Extracted data entries:
******
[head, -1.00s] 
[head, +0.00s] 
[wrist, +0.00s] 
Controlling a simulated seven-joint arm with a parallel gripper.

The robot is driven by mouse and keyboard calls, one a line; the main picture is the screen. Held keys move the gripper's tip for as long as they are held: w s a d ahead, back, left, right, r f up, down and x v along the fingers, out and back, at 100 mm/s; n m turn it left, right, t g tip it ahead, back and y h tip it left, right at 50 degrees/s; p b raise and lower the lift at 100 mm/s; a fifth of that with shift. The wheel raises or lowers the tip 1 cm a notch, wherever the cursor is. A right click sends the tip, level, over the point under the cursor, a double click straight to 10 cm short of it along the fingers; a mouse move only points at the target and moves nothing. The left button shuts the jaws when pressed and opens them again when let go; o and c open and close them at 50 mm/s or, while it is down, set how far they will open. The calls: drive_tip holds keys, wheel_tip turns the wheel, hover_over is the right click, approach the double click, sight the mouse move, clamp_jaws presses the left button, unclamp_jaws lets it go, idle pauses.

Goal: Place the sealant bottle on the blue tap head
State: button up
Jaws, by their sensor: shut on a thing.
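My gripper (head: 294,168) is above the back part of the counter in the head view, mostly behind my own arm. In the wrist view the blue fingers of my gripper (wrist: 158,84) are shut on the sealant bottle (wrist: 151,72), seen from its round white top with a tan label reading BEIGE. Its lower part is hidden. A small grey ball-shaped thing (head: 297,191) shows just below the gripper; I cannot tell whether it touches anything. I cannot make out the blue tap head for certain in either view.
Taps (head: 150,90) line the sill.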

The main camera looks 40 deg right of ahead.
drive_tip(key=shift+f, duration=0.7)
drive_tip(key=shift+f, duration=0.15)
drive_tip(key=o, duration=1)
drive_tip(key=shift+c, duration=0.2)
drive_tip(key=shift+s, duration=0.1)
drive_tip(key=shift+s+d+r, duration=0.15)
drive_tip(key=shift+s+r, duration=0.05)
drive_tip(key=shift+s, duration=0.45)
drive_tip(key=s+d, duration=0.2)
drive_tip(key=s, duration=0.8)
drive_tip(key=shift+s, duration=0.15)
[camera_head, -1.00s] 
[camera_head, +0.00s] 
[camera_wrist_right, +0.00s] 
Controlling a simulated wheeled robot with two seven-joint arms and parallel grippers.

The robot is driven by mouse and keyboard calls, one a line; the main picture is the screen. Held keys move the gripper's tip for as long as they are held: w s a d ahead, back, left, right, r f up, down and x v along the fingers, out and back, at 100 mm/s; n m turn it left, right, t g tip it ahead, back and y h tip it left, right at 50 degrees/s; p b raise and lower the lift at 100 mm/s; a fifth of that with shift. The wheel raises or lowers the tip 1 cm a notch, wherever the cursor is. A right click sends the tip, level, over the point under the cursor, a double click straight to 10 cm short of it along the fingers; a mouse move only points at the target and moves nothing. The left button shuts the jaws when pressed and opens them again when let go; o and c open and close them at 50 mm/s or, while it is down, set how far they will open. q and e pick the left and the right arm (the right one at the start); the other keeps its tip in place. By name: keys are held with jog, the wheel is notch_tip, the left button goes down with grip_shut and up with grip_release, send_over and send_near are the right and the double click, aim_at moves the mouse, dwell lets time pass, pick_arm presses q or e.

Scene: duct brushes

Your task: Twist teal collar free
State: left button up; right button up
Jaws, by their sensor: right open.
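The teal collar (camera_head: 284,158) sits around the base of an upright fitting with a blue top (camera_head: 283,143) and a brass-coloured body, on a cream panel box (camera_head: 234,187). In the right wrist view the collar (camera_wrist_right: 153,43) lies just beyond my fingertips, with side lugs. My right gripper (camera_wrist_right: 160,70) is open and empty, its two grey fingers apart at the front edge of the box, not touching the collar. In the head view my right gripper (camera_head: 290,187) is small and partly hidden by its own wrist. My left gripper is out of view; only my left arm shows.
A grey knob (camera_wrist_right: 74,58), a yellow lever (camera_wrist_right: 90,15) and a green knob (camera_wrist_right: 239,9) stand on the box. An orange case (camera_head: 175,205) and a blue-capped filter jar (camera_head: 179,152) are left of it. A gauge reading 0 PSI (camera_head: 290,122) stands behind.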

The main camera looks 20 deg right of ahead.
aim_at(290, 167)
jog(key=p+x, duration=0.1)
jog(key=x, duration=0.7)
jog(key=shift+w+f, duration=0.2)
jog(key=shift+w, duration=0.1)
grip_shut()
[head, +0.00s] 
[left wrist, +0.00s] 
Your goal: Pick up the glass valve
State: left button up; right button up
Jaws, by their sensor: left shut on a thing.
******
> Work instructions
Select every line in the records above that contains the word "simulated".

> Exercise result
Controlling a simulated seven-joint arm with a parallel gripper.
Controlling a simulated wheeled robot with two seven-joint arms and parallel grippers.

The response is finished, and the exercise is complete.